Work to complete: Exactly the lines from the line with "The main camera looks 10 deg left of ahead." to the line with "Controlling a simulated" should be extracted, both included, with no other lines.

Data section:
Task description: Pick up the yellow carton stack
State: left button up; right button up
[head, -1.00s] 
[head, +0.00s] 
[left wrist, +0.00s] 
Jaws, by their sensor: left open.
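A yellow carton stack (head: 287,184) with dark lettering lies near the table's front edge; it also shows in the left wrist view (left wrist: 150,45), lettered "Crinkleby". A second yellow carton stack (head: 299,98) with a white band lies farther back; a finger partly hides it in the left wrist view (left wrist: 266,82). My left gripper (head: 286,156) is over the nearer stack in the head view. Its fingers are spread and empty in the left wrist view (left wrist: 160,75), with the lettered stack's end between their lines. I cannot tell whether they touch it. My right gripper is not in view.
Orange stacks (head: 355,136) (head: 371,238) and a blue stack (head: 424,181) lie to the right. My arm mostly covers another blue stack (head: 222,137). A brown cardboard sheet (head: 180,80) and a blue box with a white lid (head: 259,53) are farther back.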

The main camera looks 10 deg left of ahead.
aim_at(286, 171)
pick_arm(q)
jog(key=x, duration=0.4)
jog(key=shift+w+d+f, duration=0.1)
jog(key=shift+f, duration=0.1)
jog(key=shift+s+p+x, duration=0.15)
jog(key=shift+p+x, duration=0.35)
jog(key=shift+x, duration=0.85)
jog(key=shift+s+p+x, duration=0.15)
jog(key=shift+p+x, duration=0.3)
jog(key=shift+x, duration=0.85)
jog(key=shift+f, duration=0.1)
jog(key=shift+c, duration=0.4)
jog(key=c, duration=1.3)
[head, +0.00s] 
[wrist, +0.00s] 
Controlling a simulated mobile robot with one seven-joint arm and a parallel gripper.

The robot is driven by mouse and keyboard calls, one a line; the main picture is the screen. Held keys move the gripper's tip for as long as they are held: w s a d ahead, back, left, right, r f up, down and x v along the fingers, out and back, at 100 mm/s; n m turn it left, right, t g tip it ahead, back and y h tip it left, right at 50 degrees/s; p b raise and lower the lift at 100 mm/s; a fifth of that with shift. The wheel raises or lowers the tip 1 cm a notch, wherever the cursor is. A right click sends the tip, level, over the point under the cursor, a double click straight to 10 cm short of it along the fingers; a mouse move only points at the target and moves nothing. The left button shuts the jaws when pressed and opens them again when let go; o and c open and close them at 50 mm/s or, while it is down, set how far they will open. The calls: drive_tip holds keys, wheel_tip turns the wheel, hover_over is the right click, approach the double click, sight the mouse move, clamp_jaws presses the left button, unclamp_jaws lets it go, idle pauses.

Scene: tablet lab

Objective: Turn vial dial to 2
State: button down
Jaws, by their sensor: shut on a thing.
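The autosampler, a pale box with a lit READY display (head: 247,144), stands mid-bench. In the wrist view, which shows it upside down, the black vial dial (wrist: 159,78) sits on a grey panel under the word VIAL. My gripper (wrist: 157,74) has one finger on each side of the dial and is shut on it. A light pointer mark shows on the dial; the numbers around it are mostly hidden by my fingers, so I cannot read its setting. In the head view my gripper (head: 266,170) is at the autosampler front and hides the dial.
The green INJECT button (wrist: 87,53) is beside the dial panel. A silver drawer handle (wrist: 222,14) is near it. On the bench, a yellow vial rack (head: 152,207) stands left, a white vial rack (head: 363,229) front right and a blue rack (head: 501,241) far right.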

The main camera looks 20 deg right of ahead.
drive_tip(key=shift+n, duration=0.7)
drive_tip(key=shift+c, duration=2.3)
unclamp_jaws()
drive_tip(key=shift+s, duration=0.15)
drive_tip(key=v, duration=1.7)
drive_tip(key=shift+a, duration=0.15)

Reply to the task:
The main camera looks 10 deg left of ahead.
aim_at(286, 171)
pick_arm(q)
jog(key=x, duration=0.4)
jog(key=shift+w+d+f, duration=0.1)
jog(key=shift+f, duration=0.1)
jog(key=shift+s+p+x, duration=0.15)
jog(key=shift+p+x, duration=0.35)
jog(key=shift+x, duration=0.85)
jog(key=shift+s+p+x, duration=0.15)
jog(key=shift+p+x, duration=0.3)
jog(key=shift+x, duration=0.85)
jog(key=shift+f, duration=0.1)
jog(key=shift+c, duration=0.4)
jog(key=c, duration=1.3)
[head, +0.00s] 
[wrist, +0.00s] 
Controlling a simulated mobile robot with one seven-joint arm and a parallel gripper.

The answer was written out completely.